Rodzina najważniejsza
W podróży przez życie towarzyszy Abrahamowi żona, Bracha Brill, znana izraelska dziennikarka. Bracha, czyli po polsku – jak sama mówi – Bronia, Bronisława. Urodziła się w powojennej Polsce, we Wrocławiu. Mama dziennikarki przyszła na świat w Tomaszowie Mazowieckim, a jej tata w małej miejscowości, w pobliżu Warszawy. Ojczystym językiem Bracha mówi do dzisiaj. Stara się także pielęgnować swoje korzenie i pamięć o rodzinnych stronach rodziców, pomimo, że wyjechała do Hajfy w wieku 1,5 roku.
Razem z mężem wychowali pięcioro dzieci.
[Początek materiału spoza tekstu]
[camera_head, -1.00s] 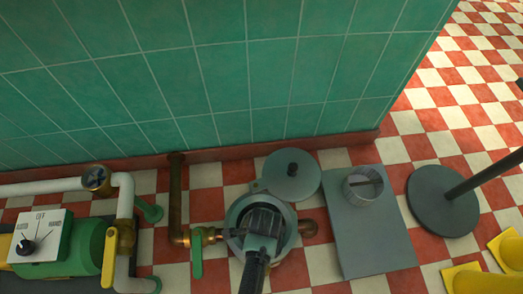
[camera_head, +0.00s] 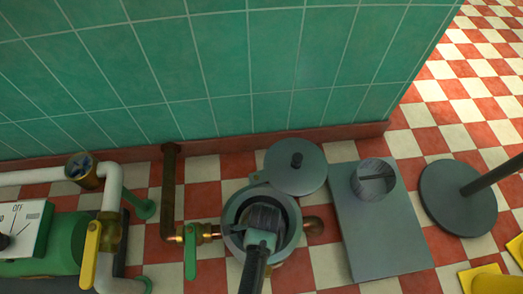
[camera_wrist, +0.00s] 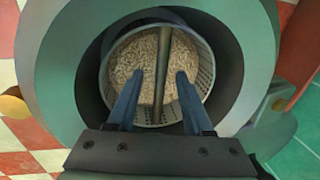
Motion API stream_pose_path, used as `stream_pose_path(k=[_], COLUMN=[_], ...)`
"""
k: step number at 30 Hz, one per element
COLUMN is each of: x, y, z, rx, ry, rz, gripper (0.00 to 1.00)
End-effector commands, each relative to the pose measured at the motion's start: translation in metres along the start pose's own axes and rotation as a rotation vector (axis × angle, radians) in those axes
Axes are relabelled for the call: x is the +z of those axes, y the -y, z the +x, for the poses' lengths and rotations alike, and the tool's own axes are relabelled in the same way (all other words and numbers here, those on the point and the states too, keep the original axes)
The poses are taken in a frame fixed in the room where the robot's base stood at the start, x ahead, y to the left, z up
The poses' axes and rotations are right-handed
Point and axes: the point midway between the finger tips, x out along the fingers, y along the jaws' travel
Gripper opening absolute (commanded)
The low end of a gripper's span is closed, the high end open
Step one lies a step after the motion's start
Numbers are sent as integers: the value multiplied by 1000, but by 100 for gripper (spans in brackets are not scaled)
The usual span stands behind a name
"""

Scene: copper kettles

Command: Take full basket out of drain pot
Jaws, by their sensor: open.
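The drain pot (camera_head: 231,239) is a round grey-green pot on the floor, open at the top. In the wrist view its wide rim (camera_wrist: 62,62) surrounds the perforated metal basket (camera_wrist: 203,62), which sits inside and is full of pale, grainy matter (camera_wrist: 143,62). A bar (camera_wrist: 166,62) crosses the basket's top. My gripper (camera_wrist: 159,80) is open over the basket, with one finger on each side of the bar and gaps visible. In the head view my gripper (camera_head: 264,222) reaches into the pot's mouth and hides the basket.
The round lid (camera_head: 290,179) lies behind the pot. A second basket (camera_head: 372,188) with a crossbar stands on a grey plate (camera_head: 385,245) to the right. Beyond is a round base with a pole (camera_head: 455,205). Pipes with a green-handled valve (camera_head: 191,255) adjoin the pot's left. A tiled wall is behind.

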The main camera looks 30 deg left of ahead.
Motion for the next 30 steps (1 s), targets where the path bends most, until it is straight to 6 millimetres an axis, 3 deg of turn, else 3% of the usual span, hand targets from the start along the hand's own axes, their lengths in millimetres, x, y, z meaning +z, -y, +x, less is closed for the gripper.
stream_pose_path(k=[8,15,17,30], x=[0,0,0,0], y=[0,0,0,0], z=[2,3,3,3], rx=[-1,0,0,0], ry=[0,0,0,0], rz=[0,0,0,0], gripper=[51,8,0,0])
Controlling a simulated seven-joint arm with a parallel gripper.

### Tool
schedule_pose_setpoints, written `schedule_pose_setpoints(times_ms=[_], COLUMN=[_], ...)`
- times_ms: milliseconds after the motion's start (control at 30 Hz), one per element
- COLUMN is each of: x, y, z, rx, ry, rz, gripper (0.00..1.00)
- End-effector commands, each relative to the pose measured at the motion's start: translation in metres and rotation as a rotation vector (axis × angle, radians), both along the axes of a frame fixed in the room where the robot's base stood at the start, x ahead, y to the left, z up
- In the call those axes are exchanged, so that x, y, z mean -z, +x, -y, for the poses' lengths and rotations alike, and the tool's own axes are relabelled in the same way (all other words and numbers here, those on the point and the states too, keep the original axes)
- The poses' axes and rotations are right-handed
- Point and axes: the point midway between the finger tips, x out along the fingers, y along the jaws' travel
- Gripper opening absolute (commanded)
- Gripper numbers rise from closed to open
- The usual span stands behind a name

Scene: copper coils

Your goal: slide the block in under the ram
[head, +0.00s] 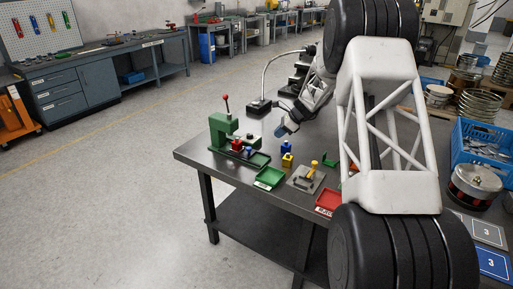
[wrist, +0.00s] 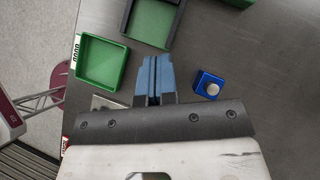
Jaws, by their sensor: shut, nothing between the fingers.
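The green press (head: 224,132) with a red-knobbed lever stands at the table's left corner. A red part (head: 237,145) and a small blue part (head: 248,151) are at its front; I cannot tell which is the ram. A blue block (head: 286,147) stands on the table to the right of the press; its round grey top shows in the wrist view (wrist: 208,86). A yellow block (head: 287,160) stands just in front of it. My gripper (head: 282,130) is above the table behind the blue block. Its blue fingers (wrist: 152,75) are together and empty, left of the blue block in the wrist view.
A dark-rimmed green-floored tray (head: 259,160) lies by the press. A green labelled tray (head: 269,177), a grey plate with a yellow-handled clamp (head: 306,179) and a red tray (head: 328,202) lie along the front edge. A black stand (head: 259,106) is behind.

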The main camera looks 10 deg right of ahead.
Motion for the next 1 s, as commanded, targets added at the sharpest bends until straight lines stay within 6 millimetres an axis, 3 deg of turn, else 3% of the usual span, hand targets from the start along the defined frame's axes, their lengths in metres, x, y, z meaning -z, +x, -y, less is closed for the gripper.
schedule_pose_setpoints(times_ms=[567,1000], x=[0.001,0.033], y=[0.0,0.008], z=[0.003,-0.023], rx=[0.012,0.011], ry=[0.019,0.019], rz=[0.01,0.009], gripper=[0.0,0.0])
Wielką radością jest dla nich to, że mają ośmioro wnuków, z którymi mogą się często spotykać. Rodzina bowiem – pomimo wielkich, światowych sukcesów Abrahama – była i jest dla nich najważniejsza. Doceniają każdą chwilę dnia. "Mąż prawie codziennie pływa. Hajfa leży w pięknym miejscu, gdzie u podnóża Góry Karmel, można pływać w krystalicznie czystej wodzie Morza Śródziemnego" – opowiada Pani Bracha.
Na moje pytanie, jakie mają plany i marzenia na najbliższą przyszłość, żona pana Abrahama opowiada, że otrzymali od prezesa FIFY, Gianniego Infantino zaproszenie na nadchodzący mundial w Katarze. "Abraham ma być honorowym gościem tego niezwykłego i oczekiwanego w całym sportowym świecie, wydarzenia. Bardzo się cieszymy z tego zaproszenia i planujemy pojechać do Kataru na 10 lub 12 dni" - opowiada Pani Bracha.
"Będą piłkarskie emocje, ale będzie też możliwość spotkania znajomych i przyjaciół, ponieważ wszyscy jesteśmy jedną sportową rodziną. To będzie nasza następna mundialowa podróż. Na pewno przyniesie nam wszystkim sporo emocji i dobrych wspomnień. Szczególnie Abrahamowi, dla którego sport i piłka nożna, stały się wielką pasją i drogą życia" – puentuje kobieta.
***
*Abraham Klein to izraelski były sędzia międzynarodowy piłki nożnej. Sędziował mecze międzynarodowe w latach 1965-1982, w tym na igrzyskach olimpijskich w 1968 i 1976 r. oraz najważniejsze mecze na finałach Mistrzostw Świata w Meksyku 1970, Argentynie w 1978 i Hiszpanii w 1982 r.
FIFA Museum zaprasza w najbliższą środę, 26 października na premierę filmu „1982 Włochy-Brazylia”, opowiadającego o jednym z najsłynniejszych meczów sędziowanych przez Abrahama Kleina.
Po premierze filmu dokumentalnego przewidziana jest rozmowa z reżyserem Alessandro Della Villą, aktorem Cristiano Burgio oraz sędzią Abrahamem Kleinem (w języku angielskim). Spotkanie poprowadzi filmoznawca Christian Jungen.